_Stated goal_
Set down every entry word for word. Omit the pictures.

<<<<

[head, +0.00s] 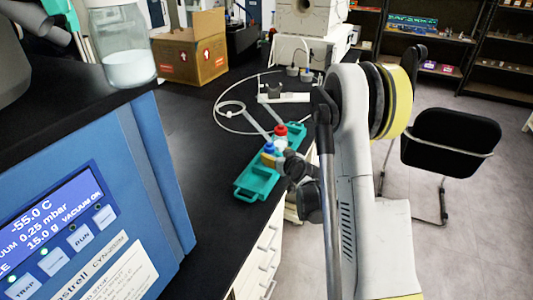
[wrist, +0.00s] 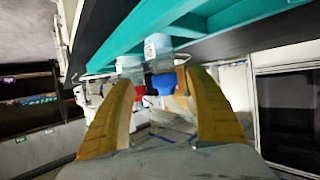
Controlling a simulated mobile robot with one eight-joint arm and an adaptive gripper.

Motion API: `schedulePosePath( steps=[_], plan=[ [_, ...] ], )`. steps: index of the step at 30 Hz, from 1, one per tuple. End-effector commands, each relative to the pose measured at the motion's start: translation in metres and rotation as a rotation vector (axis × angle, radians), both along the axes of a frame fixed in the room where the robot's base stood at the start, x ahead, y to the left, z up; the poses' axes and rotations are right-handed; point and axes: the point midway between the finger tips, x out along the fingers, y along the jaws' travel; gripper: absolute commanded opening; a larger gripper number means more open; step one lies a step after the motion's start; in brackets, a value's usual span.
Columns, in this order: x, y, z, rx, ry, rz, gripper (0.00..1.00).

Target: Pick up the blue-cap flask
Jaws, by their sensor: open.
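The blue-cap flask (head: 269,149) stands in a teal tray (head: 246,188) on the black bench. A red-cap flask (head: 281,131) stands close behind it in the same tray. My gripper (head: 277,161) is at the flasks from the right, and its arm hides part of the tray. In the wrist view, which looks upside down, the blue-cap flask (wrist: 163,84) shows between the two yellow fingers of my open gripper (wrist: 160,78), nearer the right finger. The red-cap flask (wrist: 139,90) shows beside it, nearer the left finger. I cannot tell whether a finger touches either flask.
A blue freeze dryer (head: 150,150) with a lit display stands at the left, with a glass jar (head: 123,48) on top. A cardboard box (head: 190,50), a white device (head: 283,97) and cables lie farther back. A black chair (head: 450,140) stands right of the bench.

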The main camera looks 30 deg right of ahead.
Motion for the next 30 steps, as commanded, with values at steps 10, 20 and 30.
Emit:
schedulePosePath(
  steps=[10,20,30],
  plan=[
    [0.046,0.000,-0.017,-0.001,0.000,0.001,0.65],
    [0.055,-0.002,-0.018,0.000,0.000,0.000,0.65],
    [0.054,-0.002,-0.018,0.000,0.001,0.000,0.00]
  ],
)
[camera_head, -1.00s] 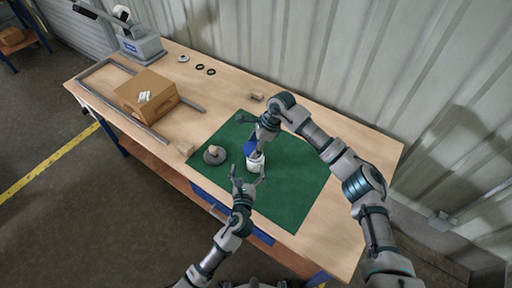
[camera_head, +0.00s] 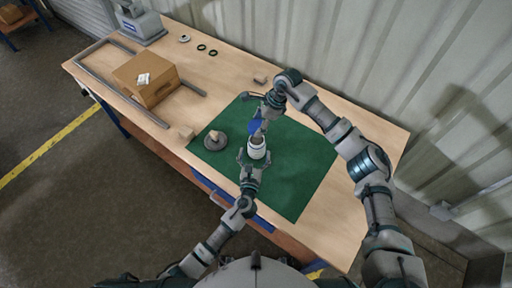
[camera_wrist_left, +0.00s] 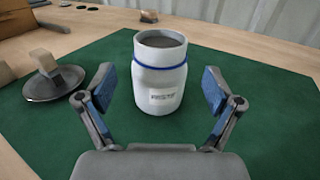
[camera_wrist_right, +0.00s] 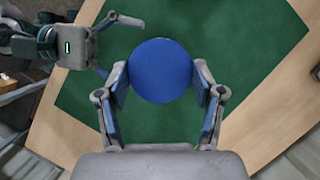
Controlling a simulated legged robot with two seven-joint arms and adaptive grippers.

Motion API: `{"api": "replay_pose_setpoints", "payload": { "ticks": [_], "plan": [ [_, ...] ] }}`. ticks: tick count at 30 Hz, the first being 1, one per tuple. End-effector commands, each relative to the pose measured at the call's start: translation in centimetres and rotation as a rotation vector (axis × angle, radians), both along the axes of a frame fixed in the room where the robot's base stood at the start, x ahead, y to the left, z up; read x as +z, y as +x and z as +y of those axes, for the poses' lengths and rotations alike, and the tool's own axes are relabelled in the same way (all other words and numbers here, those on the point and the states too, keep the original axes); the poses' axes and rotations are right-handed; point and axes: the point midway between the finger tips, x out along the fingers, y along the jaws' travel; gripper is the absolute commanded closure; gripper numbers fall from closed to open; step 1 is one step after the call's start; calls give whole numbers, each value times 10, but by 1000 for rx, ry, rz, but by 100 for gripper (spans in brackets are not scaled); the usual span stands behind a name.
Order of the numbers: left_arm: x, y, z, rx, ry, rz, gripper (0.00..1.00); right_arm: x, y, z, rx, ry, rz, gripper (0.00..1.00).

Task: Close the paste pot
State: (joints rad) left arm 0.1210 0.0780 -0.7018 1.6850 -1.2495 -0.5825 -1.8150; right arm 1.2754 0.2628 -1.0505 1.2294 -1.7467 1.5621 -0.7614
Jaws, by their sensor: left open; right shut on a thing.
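The paste pot (camera_head: 257,150) is a white jar with a blue ring at its neck. It stands upright and uncovered on the green mat, with grey content showing in the left wrist view (camera_wrist_left: 158,85). My left gripper (camera_head: 254,156) is open, its fingers on either side of the pot with gaps visible in the left wrist view (camera_wrist_left: 158,90). My right gripper (camera_head: 260,122) is shut on the round blue lid (camera_head: 254,127), which also shows between its fingers in the right wrist view (camera_wrist_right: 160,70). The lid is apart from the pot, behind its mouth in the head view.
The mat's right side is clear.

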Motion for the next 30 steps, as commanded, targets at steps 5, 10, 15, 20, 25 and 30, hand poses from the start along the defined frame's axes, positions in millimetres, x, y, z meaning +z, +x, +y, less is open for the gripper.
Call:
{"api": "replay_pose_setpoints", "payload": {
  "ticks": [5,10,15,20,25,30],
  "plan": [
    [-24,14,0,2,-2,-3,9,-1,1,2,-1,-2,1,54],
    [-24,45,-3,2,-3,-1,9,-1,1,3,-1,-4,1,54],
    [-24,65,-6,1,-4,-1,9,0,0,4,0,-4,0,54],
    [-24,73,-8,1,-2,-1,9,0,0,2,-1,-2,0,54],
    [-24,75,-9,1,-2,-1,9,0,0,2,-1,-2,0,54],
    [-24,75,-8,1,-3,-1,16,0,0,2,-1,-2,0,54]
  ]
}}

>>>>

_Complete response_
[head, +0.00s] 
[wrist, +0.00s] 
Controlling a simulated mobile robot with one eight-joint arm and an adaptive gripper.

Motion API: `schedulePosePath( steps=[_], plan=[ [_, ...] ], )`. steps: index of the step at 30 Hz, from 1, one per tuple. End-effector commands, each relative to the pose measured at the motion's start: translation in metres and rotation as a rotation vector (axis × angle, radians), both along the axes of a frame fixed in the room where the robot's base stood at the start, x ahead, y to the left, z up; the poses' axes and rotations are right-handed; point and axes: the point midway between the finger tips, x out along the fingers, y along the jaws' travel; gripper: absolute commanded opening; a larger gripper number means more open; step one lies a step after the motion's start; in brackets, a value's usual span.
Columns, in this order: x, y, z, rx, ry, rz, gripper (0.00..1.00).

Target: Pick up the blue-cap flask
Jaws, by their sensor: open.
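The blue-cap flask (head: 269,149) stands in a teal tray (head: 246,188) on the black bench. A red-cap flask (head: 281,131) stands close behind it in the same tray. My gripper (head: 277,161) is at the flasks from the right, and its arm hides part of the tray. In the wrist view, which looks upside down, the blue-cap flask (wrist: 163,84) shows between the two yellow fingers of my open gripper (wrist: 160,78), nearer the right finger. The red-cap flask (wrist: 139,90) shows beside it, nearer the left finger. I cannot tell whether a finger touches either flask.
A blue freeze dryer (head: 150,150) with a lit display stands at the left, with a glass jar (head: 123,48) on top. A cardboard box (head: 190,50), a white device (head: 283,97) and cables lie farther back. A black chair (head: 450,140) stands right of the bench.

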The main camera looks 30 deg right of ahead.
Motion for the next 30 steps, as commanded, with values at steps 10, 20 and 30.
Emit:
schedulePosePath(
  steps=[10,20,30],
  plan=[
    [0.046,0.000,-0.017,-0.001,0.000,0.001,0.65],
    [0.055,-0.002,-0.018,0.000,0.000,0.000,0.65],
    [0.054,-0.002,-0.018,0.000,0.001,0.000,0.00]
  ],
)
[camera_head, -1.00s] 
[camera_head, +0.00s] 
[camera_wrist_left, +0.00s] 
[camera_wrist_right, +0.00s] 
Controlling a simulated legged robot with two seven-joint arms and adaptive grippers.

Motion API: `{"api": "replay_pose_setpoints", "payload": { "ticks": [_], "plan": [ [_, ...] ] }}`. ticks: tick count at 30 Hz, the first being 1, one per tuple. End-effector commands, each relative to the pose measured at the call's start: translation in centimetres and rotation as a rotation vector (axis × angle, radians), both along the axes of a frame fixed in the room where the robot's base stood at the start, x ahead, y to the left, z up; read x as +z, y as +x and z as +y of those axes, for the poses' lengths and rotations alike, and the tool's own axes are relabelled in the same way (all other words and numbers here, those on the point and the states too, keep the original axes); the poses' axes and rotations are right-handed; point and axes: the point midway between the finger tips, x out along the fingers, y along the jaws' travel; gripper is the absolute commanded closure; gripper numbers fall from closed to open; step 1 is one step after the call's start; calls give whole numbers, each value times 10, but by 1000 for rx, ry, rz, but by 100 for gripper (spans in brackets are not scaled); the usual span stands behind a name.
Order of the numbers: left_arm: x, y, z, rx, ry, rz, gripper (0.00..1.00); right_arm: x, y, z, rx, ry, rz, gripper (0.00..1.00).

Task: Close the paste pot
State: (joints rad) left arm 0.1210 0.0780 -0.7018 1.6850 -1.2495 -0.5825 -1.8150; right arm 1.2754 0.2628 -1.0505 1.2294 -1.7467 1.5621 -0.7614
Jaws, by their sensor: left open; right shut on a thing.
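The paste pot (camera_head: 257,150) is a white jar with a blue ring at its neck. It stands upright and uncovered on the green mat, with grey content showing in the left wrist view (camera_wrist_left: 158,85). My left gripper (camera_head: 254,156) is open, its fingers on either side of the pot with gaps visible in the left wrist view (camera_wrist_left: 158,90). My right gripper (camera_head: 260,122) is shut on the round blue lid (camera_head: 254,127), which also shows between its fingers in the right wrist view (camera_wrist_right: 160,70). The lid is apart from the pot, behind its mouth in the head view.
The mat's right side is clear.

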Motion for the next 30 steps, as commanded, targets at steps 5, 10, 15, 20, 25 and 30, hand poses from the start along the defined frame's axes, positions in millimetres, x, y, z meaning +z, +x, +y, less is open for the gripper.
Call:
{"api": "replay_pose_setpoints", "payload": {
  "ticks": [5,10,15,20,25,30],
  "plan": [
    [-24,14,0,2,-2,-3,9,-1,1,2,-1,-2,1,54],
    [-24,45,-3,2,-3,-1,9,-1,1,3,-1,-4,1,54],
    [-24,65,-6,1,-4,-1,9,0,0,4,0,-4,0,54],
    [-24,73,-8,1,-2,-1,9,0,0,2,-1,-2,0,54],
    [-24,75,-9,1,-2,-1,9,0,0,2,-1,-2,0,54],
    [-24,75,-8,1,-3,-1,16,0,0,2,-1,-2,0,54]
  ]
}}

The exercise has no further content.